His signature (Pham Quang Hau) in Chinese characters with seal - adds to the high quality of the work and suggest an executed date circa 1938.

Indeed, later on, Pham Hau - like Nguyen Gia Tri and some others - relied on the assistance of several students and artisans to execute his lacquers, so the quality of later works would be different. Here, the talented hand of the master himself permeates through the entire work.

It is difficult to identify with precision the place represented. One might suggest Tonkin, probably in the Middle Region where the mountains begin to rise. Unlike the usual flora, fauna and even topography of the delta, the surrounding evokes an enigmatic scene depicting an entire mysterious world of animals and plants, some of which are uncommonly found.

It is also the contribution offered by Victor Tardieu’s teaching and by the teachers to push their students to leave behind the city life in Hanoi and discover their country.

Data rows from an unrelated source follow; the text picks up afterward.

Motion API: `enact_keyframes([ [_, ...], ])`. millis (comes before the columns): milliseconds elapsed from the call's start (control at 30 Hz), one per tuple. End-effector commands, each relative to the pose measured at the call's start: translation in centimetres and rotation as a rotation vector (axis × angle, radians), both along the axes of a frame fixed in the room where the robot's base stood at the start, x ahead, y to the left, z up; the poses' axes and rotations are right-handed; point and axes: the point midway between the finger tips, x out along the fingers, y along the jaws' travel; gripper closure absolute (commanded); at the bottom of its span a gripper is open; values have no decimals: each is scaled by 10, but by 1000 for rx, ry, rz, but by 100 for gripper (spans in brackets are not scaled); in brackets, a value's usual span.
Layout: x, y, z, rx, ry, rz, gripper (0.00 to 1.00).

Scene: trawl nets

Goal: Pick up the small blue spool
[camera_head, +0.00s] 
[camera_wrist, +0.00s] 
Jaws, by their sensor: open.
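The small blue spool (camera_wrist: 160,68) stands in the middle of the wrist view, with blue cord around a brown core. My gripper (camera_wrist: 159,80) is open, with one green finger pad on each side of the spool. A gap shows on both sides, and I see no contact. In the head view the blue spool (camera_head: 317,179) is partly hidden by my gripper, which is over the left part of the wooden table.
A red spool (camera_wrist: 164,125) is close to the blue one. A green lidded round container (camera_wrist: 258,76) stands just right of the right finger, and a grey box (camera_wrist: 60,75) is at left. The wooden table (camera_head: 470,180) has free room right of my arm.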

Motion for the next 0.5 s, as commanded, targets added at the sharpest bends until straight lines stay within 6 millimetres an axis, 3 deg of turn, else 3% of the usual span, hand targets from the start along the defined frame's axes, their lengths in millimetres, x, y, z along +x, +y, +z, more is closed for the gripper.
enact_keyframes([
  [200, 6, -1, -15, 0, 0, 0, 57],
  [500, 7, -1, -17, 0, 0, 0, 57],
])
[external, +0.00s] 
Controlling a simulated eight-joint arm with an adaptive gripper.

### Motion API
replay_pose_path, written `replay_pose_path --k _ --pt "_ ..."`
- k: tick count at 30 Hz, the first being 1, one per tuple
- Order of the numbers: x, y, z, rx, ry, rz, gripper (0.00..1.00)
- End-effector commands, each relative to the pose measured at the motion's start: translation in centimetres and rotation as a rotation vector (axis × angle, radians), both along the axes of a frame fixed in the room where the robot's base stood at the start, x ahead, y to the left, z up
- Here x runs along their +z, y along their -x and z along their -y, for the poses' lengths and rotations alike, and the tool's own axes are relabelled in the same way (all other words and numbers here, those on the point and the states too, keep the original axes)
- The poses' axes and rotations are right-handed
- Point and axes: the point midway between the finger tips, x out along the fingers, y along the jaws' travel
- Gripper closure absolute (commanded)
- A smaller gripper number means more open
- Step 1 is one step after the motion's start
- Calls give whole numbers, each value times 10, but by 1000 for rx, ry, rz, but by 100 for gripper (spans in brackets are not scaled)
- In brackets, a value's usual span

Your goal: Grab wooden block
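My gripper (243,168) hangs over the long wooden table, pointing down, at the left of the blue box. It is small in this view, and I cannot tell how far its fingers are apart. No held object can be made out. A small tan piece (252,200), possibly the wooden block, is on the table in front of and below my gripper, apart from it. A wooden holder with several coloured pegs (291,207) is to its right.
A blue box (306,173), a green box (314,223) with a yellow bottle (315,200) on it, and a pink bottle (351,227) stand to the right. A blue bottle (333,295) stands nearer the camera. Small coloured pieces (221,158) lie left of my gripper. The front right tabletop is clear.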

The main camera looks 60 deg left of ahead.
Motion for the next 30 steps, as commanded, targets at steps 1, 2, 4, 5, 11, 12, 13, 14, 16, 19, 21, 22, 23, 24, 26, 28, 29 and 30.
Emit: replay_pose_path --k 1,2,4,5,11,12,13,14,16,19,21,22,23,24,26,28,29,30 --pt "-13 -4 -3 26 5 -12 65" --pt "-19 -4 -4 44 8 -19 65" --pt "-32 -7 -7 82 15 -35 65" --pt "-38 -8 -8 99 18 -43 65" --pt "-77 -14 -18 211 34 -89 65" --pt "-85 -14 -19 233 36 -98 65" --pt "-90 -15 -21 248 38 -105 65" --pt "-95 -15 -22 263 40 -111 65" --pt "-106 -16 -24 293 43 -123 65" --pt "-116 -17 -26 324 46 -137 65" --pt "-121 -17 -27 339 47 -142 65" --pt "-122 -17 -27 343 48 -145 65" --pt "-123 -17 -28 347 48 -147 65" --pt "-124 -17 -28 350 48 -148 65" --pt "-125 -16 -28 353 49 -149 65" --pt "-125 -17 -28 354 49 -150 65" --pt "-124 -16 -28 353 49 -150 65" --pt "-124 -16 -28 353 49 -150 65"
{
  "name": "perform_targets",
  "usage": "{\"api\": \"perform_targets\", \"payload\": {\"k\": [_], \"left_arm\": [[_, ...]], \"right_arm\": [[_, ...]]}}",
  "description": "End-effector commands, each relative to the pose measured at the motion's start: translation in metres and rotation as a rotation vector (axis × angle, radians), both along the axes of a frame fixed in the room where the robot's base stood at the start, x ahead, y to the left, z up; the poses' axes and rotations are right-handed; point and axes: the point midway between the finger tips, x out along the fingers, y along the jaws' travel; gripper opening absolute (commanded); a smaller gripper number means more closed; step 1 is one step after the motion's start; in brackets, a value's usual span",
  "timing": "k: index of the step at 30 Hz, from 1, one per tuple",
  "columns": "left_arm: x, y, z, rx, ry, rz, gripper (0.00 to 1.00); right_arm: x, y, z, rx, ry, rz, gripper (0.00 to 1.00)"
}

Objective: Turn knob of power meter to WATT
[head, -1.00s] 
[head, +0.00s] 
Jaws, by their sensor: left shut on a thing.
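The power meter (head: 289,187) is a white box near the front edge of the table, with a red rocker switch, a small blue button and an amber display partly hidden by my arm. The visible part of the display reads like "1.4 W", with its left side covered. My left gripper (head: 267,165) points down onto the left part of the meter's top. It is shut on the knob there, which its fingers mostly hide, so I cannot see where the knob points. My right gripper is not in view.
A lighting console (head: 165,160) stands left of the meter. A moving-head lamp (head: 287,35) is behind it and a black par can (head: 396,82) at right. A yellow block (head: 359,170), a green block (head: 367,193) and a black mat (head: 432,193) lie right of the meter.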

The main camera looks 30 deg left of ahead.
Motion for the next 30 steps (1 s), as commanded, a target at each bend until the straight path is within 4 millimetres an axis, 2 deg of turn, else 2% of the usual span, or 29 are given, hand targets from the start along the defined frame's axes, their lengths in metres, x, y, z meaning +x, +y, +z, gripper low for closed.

The notion of geography for an artist is never purely based on topography and, in his lacquer, the artist distances himself from realistic description. He illustrates a world of peace where serenity reigns. The two stags and three does take possession of the space at the break of dawn in luxuriant and soothing vegetation. It is a moment that suggests calm and fosters hope.

Vietnamese culture, due to its essentially agricultural nature, gives a privileged place to peaceful animals such as the deer, buffalo or toad, contrary to other cultures of pastoral origin that give more importance to strength and put forward the cult of predators such as the wolf, tiger, eagle or falcon.

One is reminded of the famous Vietnamese popular song: “Oh forest deer there, You nibble young sprouts Of va and sycamore You have seen me I am not chasing you Why flee that way?” (The Woodcutter)

A great artist paints what he knows subconsciously, inspired by the vastness and spirituality of the landscape. Pham Hau is a great artist indeed, sensitive and highlighting the mastery of his craft.